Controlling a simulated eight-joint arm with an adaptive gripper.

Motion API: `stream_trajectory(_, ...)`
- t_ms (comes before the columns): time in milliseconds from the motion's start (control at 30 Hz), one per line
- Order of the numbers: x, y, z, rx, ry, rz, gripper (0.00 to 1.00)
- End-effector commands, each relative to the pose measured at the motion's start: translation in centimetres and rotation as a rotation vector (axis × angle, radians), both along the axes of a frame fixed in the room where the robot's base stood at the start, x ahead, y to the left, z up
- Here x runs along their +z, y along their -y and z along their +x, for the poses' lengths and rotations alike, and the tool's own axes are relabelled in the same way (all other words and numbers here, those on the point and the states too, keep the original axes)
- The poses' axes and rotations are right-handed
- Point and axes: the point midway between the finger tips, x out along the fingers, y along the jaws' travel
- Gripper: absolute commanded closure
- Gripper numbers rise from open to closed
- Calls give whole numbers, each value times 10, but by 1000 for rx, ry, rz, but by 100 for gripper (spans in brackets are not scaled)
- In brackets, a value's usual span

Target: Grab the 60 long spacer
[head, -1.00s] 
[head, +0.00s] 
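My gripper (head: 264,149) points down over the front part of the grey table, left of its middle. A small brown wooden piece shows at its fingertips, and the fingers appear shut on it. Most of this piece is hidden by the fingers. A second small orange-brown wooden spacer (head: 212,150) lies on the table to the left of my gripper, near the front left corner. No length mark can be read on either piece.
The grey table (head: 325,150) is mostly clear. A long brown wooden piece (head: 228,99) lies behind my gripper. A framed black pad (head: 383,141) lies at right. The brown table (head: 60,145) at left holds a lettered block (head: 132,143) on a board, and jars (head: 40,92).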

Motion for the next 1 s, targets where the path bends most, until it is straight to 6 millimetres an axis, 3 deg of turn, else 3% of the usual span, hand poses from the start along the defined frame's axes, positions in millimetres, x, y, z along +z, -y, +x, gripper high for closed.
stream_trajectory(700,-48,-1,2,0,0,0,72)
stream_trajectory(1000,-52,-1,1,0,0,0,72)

============================================================

The required output is the exact sequence of lines from the one containing "[head, -1.00s]" through the end of the listing, both endpoints included.

[head, -1.00s] 
[head, +0.00s] 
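My gripper (head: 264,149) points down over the front part of the grey table, left of its middle. A small brown wooden piece shows at its fingertips, and the fingers appear shut on it. Most of this piece is hidden by the fingers. A second small orange-brown wooden spacer (head: 212,150) lies on the table to the left of my gripper, near the front left corner. No length mark can be read on either piece.
The grey table (head: 325,150) is mostly clear. A long brown wooden piece (head: 228,99) lies behind my gripper. A framed black pad (head: 383,141) lies at right. The brown table (head: 60,145) at left holds a lettered block (head: 132,143) on a board, and jars (head: 40,92).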

Motion for the next 1 s, targets where the path bends most, until it is straight to 6 millimetres an axis, 3 deg of turn, else 3% of the usual span, hand poses from the start along the defined frame's axes, positions in millimetres, x, y, z along +z, -y, +x, gripper high for closed.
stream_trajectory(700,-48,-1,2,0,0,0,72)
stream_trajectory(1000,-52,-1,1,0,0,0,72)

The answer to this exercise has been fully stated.